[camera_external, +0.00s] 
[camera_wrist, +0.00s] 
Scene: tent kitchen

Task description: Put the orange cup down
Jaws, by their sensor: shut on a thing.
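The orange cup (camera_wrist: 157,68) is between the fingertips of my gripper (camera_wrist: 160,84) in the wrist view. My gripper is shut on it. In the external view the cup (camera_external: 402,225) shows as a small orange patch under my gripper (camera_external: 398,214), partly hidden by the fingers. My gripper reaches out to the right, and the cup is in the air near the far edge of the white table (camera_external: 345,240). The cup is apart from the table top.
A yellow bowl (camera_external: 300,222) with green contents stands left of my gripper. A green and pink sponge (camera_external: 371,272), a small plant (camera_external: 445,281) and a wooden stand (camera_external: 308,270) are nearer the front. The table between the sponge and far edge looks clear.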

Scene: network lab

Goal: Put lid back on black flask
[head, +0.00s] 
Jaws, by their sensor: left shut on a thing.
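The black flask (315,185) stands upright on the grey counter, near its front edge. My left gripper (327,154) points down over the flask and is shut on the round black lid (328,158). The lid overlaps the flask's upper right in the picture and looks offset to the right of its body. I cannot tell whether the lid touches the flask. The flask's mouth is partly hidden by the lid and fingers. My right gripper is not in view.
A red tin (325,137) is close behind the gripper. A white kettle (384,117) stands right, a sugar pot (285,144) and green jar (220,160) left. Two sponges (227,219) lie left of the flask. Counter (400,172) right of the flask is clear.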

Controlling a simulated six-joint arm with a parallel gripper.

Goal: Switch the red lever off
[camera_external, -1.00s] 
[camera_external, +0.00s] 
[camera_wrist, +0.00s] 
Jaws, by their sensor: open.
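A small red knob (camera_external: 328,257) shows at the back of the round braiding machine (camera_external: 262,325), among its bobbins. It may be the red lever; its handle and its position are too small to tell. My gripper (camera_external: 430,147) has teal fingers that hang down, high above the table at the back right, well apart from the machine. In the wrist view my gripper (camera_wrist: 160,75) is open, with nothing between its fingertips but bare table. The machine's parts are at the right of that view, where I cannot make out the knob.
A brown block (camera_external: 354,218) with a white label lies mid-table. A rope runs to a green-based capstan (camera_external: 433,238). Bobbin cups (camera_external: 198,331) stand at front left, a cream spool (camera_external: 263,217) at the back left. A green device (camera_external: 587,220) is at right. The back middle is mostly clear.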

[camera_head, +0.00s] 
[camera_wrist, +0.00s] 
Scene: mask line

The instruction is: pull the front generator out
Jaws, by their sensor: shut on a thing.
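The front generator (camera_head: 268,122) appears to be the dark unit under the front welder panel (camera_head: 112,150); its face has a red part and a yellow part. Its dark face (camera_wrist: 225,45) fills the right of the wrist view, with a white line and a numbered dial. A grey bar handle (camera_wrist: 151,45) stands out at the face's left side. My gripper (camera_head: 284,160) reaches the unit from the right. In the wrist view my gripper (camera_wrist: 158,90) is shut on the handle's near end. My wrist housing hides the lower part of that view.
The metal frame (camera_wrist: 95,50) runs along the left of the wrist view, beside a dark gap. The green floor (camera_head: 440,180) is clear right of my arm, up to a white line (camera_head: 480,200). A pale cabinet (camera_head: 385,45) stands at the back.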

= = = = = = =

Return exactly the lines from the one containing "Controlling a simulated" through the last line of the records above, both included, and nothing else.

Exercise result
Controlling a simulated six-joint arm with a parallel gripper.

Goal: Switch the red lever off
[camera_external, -1.00s] 
[camera_external, +0.00s] 
[camera_wrist, +0.00s] 
Jaws, by their sensor: open.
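A small red knob (camera_external: 328,257) shows at the back of the round braiding machine (camera_external: 262,325), among its bobbins. It may be the red lever; its handle and its position are too small to tell. My gripper (camera_external: 430,147) has teal fingers that hang down, high above the table at the back right, well apart from the machine. In the wrist view my gripper (camera_wrist: 160,75) is open, with nothing between its fingertips but bare table. The machine's parts are at the right of that view, where I cannot make out the knob.
A brown block (camera_external: 354,218) with a white label lies mid-table. A rope runs to a green-based capstan (camera_external: 433,238). Bobbin cups (camera_external: 198,331) stand at front left, a cream spool (camera_external: 263,217) at the back left. A green device (camera_external: 587,220) is at right. The back middle is mostly clear.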

[camera_head, +0.00s] 
[camera_wrist, +0.00s] 
Scene: mask line

The instruction is: pull the front generator out
Jaws, by their sensor: shut on a thing.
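The front generator (camera_head: 268,122) appears to be the dark unit under the front welder panel (camera_head: 112,150); its face has a red part and a yellow part. Its dark face (camera_wrist: 225,45) fills the right of the wrist view, with a white line and a numbered dial. A grey bar handle (camera_wrist: 151,45) stands out at the face's left side. My gripper (camera_head: 284,160) reaches the unit from the right. In the wrist view my gripper (camera_wrist: 158,90) is shut on the handle's near end. My wrist housing hides the lower part of that view.
The metal frame (camera_wrist: 95,50) runs along the left of the wrist view, beside a dark gap. The green floor (camera_head: 440,180) is clear right of my arm, up to a white line (camera_head: 480,200). A pale cabinet (camera_head: 385,45) stands at the back.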

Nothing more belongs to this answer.